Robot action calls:
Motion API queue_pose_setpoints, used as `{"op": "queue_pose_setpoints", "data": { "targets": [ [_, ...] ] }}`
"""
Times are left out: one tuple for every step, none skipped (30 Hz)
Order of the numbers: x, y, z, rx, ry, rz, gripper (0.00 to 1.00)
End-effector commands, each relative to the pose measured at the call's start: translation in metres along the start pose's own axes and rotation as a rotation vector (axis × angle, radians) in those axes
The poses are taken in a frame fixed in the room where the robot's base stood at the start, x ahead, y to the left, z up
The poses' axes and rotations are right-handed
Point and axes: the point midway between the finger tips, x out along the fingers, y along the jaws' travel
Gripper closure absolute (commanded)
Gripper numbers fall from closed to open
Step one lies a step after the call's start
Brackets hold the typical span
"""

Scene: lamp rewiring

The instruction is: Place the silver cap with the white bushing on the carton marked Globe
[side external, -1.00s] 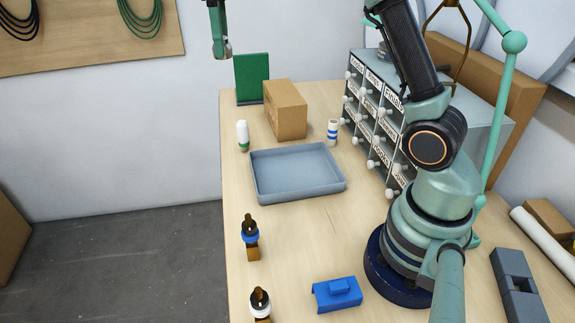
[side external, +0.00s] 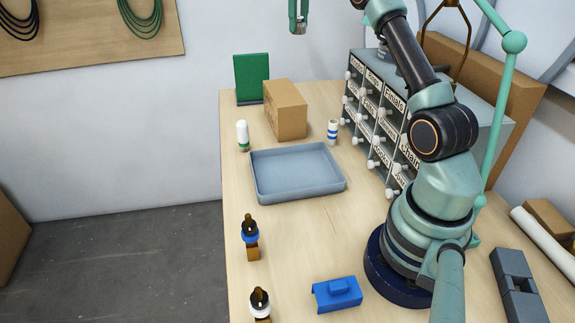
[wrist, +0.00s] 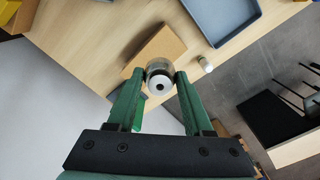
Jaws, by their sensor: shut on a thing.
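My gripper (wrist: 160,80) is shut on the silver cap (wrist: 158,66), whose white bushing (wrist: 162,82) with a dark centre hole faces the wrist camera. In the side external view my gripper (side external: 298,22) is at the top edge, high above the bench, with the cap (side external: 298,30) at its tips. A brown carton (side external: 286,112) stands on the bench below, behind the grey tray. It also shows in the wrist view (wrist: 150,50), partly hidden behind the cap. I cannot read any marking on it.
A grey tray (side external: 258,184) lies in front of the carton. A green-banded white cylinder (side external: 242,135) and a blue-banded one (side external: 332,132) stand either side. A green panel (side external: 251,75) is behind. A labelled drawer cabinet (side external: 365,110) stands right.

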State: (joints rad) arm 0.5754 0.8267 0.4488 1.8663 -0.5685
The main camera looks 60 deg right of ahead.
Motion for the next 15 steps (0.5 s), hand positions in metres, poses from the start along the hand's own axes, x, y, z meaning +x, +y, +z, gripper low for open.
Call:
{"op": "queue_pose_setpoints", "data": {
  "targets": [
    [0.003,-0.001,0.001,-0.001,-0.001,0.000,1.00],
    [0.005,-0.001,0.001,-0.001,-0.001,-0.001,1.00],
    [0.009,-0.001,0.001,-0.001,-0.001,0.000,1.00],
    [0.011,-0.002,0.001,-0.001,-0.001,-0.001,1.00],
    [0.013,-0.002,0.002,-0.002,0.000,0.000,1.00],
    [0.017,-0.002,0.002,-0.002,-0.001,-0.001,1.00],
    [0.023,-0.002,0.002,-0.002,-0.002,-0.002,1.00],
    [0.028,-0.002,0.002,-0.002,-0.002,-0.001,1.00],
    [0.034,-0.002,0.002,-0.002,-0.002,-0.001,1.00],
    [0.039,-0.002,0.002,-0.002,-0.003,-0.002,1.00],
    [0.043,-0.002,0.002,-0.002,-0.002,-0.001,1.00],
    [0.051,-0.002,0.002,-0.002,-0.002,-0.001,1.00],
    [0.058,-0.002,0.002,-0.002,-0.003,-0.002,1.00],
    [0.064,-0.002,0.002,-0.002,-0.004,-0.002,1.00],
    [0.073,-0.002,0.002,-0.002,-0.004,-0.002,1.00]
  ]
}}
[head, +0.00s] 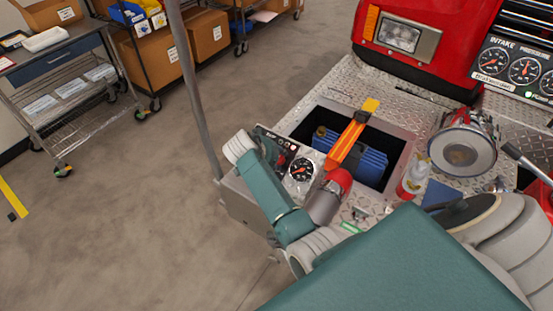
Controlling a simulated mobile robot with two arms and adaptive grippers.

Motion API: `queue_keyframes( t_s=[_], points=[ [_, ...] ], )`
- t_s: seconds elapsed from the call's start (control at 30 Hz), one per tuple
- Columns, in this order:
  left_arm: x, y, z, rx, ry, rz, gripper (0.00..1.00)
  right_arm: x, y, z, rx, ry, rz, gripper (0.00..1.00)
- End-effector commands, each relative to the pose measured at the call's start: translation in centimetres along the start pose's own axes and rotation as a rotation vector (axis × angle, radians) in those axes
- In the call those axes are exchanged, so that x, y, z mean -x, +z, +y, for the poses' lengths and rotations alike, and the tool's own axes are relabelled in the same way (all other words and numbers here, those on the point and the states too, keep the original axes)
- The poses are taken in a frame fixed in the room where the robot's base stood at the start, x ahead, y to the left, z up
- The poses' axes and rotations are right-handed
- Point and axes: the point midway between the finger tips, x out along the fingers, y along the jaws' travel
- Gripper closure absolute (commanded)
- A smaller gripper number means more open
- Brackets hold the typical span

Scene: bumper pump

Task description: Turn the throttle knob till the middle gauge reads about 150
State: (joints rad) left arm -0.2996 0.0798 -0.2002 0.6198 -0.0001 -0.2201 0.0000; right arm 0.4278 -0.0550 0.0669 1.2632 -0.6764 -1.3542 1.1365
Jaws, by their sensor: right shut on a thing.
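The pump panel (263,131) stands at the near left of the bumper, mostly hidden behind my right arm. My right gripper (281,156) is at the panel's face left of this gauge, largely hidden behind my teal wrist link. It is shut on what appears to be the throttle knob, which is hidden. My left gripper is out of view.
A bumper well holds a blue hose (373,161) under an orange strap (352,138). A red and grey nozzle (325,201) lies right beside my arm. A capped inlet (462,150) and bottle (414,177) stand right. The floor left is clear up to the carts (65,75).

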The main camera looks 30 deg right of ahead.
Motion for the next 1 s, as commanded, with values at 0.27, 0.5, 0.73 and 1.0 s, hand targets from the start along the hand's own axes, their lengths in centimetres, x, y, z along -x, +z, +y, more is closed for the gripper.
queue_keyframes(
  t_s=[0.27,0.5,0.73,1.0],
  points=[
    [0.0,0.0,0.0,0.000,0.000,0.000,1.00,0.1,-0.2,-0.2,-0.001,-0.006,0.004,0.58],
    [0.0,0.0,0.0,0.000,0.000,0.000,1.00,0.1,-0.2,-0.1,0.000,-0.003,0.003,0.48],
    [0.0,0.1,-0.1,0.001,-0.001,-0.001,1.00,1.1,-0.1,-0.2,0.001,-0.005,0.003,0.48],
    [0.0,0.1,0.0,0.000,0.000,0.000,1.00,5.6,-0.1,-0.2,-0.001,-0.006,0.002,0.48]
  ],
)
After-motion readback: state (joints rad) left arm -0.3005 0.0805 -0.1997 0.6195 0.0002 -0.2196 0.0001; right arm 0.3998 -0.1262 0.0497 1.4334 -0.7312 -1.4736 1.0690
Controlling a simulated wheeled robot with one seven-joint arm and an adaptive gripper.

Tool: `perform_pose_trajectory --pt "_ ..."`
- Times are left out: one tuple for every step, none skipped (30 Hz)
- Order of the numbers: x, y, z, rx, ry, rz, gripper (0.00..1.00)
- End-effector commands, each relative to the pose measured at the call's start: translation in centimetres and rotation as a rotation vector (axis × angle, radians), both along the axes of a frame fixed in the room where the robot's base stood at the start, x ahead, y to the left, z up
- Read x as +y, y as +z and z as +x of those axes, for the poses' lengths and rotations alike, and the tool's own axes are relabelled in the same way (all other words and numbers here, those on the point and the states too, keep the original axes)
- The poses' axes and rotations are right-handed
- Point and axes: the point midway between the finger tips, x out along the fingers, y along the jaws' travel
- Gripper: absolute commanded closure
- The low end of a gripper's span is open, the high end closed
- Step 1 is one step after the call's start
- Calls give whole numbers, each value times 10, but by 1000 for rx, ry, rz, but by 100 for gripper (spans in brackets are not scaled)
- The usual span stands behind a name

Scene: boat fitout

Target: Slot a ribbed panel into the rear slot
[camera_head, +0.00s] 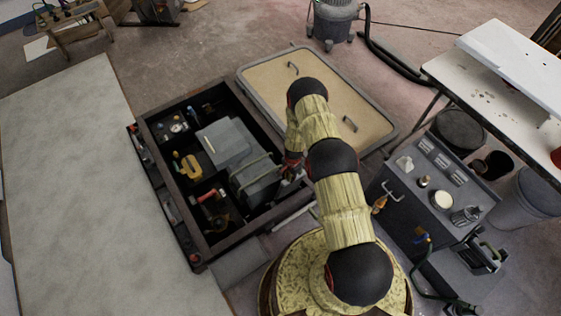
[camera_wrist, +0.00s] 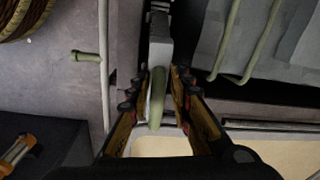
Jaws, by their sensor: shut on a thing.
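My gripper (camera_head: 290,168) is at the near right edge of a dark open box (camera_head: 218,245). In the wrist view my gripper (camera_wrist: 162,80) is shut on a pale green handle (camera_wrist: 157,100). The handle is on a narrow grey piece (camera_wrist: 159,35), seen nearly edge-on, which seems to be the panel. Its ribs do not show. Grey panels (camera_wrist: 255,55) with green bar handles lie to its right. They also show in the head view as a grey stack (camera_head: 257,180) in the box. I cannot make out the rear slot, or whether the held panel is in it.
Beside the box is a tan-lined lid (camera_head: 262,82). A grey cabinet (camera_head: 400,208) with jars stands at right, below a white table (camera_head: 500,100). A pale slab (camera_head: 75,190) lies left. Tools and a yellow item (camera_head: 190,166) fill the box's left compartments.

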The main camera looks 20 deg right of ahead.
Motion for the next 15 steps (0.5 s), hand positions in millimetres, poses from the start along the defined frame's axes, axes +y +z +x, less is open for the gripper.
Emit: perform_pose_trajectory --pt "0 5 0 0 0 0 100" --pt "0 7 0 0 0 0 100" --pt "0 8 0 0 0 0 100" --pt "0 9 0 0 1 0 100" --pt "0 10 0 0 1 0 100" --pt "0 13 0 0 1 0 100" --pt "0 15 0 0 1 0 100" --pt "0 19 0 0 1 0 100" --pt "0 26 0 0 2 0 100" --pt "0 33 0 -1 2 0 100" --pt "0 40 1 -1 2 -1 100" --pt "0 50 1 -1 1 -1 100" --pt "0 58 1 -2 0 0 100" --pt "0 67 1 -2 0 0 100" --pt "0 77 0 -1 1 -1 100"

What needs to be done - Reproduce exactly, without any picture, the lines from the one bearing "- Calls give" to the last line of the records above.

Answer to the task -
- Calls give whole numbers, each value times 10, but by 1000 for rx, ry, rz, but by 100 for gripper (spans in brackets are not scaled)
- The usual span stands behind a name

Scene: boat fitout

Target: Slot a ribbed panel into the rear slot
[camera_head, +0.00s] 
[camera_wrist, +0.00s] 
Jaws, by their sensor: shut on a thing.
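My gripper (camera_head: 290,168) is at the near right edge of a dark open box (camera_head: 218,245). In the wrist view my gripper (camera_wrist: 162,80) is shut on a pale green handle (camera_wrist: 157,100). The handle is on a narrow grey piece (camera_wrist: 159,35), seen nearly edge-on, which seems to be the panel. Its ribs do not show. Grey panels (camera_wrist: 255,55) with green bar handles lie to its right. They also show in the head view as a grey stack (camera_head: 257,180) in the box. I cannot make out the rear slot, or whether the held panel is in it.
Beside the box is a tan-lined lid (camera_head: 262,82). A grey cabinet (camera_head: 400,208) with jars stands at right, below a white table (camera_head: 500,100). A pale slab (camera_head: 75,190) lies left. Tools and a yellow item (camera_head: 190,166) fill the box's left compartments.

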The main camera looks 20 deg right of ahead.
Motion for the next 15 steps (0.5 s), hand positions in millimetres, poses from the start along the defined frame's axes, axes +y +z +x, less is open for the gripper.
Emit: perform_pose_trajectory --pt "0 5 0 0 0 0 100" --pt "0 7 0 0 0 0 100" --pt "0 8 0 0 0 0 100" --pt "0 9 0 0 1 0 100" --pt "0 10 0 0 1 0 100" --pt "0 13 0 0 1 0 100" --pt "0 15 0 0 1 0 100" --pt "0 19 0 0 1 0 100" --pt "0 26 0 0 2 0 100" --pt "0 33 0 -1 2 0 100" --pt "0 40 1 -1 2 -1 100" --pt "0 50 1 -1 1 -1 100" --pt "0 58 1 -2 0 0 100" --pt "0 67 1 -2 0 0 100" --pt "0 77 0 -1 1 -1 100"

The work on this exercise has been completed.